§ Records supplied
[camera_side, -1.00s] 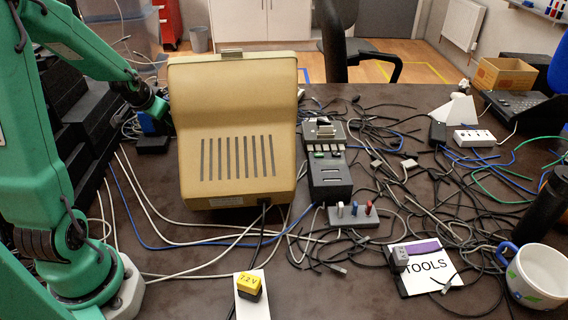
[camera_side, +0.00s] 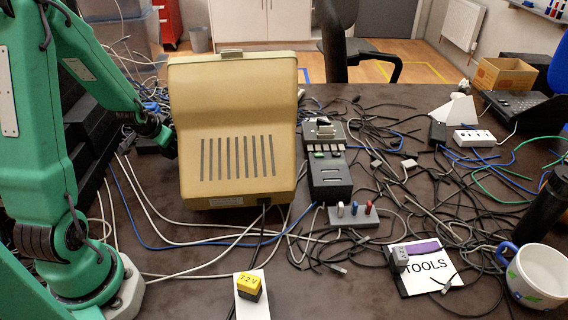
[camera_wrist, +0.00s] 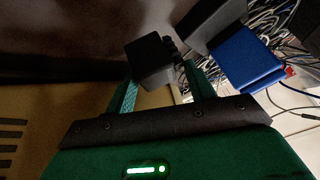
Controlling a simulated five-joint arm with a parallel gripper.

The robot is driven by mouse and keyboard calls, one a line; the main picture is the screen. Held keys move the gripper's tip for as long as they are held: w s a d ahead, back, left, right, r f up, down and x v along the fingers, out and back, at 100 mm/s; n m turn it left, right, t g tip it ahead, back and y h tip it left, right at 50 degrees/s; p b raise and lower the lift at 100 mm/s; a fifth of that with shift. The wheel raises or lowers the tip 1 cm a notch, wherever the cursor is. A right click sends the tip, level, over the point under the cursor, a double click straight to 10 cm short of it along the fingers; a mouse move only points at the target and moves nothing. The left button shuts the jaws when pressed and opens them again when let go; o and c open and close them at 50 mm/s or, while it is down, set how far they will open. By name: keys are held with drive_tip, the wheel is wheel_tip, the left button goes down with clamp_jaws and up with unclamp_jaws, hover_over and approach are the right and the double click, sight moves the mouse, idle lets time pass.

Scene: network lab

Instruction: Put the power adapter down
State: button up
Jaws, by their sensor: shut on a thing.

---

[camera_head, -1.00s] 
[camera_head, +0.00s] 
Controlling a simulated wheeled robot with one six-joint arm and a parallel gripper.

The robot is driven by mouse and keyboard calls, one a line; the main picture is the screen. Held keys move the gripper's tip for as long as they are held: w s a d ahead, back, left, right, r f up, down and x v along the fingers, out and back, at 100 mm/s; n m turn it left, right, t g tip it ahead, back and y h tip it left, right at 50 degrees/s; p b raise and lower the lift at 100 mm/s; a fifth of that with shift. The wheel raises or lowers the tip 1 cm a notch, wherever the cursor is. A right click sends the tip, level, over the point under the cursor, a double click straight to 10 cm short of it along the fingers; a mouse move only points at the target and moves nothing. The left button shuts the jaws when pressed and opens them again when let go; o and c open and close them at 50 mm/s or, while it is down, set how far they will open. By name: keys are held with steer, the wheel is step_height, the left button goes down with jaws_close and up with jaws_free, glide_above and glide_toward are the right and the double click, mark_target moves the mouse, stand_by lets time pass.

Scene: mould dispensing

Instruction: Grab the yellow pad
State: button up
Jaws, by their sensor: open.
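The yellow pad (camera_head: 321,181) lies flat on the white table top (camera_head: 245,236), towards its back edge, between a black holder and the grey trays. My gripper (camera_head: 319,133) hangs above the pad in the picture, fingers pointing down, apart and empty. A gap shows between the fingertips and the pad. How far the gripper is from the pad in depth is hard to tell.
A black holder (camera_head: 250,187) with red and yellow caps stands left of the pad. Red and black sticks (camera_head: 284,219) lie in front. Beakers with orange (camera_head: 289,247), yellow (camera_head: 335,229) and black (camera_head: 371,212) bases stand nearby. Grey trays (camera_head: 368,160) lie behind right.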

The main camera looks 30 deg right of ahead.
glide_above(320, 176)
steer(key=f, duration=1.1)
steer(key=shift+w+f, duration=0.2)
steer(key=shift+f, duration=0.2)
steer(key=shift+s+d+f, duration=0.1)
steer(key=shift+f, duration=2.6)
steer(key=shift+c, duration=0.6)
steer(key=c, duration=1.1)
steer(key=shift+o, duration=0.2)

--

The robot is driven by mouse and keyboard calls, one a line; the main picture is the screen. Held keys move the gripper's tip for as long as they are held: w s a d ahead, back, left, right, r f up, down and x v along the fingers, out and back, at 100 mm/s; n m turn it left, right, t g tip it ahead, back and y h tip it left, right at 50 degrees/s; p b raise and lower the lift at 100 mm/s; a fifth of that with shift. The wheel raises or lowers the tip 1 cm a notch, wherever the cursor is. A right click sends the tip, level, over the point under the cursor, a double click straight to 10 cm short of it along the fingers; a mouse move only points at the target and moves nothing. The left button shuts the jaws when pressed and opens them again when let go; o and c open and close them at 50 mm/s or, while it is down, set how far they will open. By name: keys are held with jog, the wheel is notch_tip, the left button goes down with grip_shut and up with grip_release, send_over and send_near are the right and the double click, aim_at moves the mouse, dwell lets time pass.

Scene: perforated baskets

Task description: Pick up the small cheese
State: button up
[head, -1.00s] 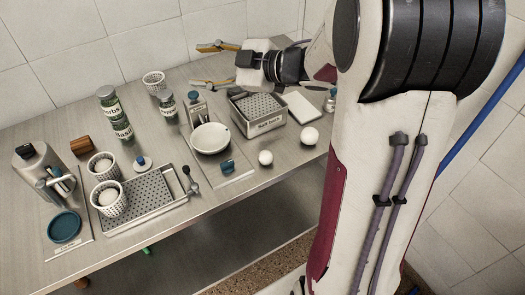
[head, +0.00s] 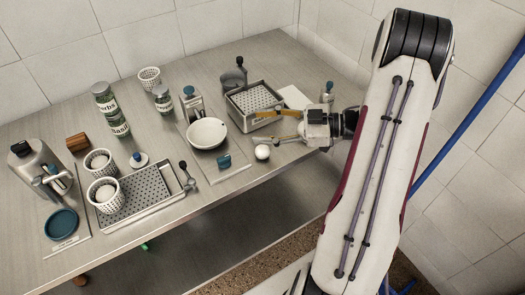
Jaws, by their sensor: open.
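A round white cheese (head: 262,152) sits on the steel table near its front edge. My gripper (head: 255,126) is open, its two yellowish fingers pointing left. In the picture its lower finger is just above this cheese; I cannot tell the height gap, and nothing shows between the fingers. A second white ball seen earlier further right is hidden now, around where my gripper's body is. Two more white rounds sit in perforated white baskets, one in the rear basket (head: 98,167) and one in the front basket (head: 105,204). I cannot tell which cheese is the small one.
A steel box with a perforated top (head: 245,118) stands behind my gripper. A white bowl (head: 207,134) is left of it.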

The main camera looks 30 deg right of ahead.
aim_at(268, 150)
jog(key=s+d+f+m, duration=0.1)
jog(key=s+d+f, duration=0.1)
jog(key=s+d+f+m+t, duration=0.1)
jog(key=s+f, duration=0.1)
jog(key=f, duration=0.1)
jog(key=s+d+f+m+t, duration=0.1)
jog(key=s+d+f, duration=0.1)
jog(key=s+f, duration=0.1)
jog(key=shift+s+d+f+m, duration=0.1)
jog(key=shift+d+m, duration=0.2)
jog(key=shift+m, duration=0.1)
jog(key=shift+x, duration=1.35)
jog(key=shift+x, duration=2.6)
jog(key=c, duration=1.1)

§ What to produce
Only the number is wanted: how many lines of the material above include the word "joint"?

§ Final result
2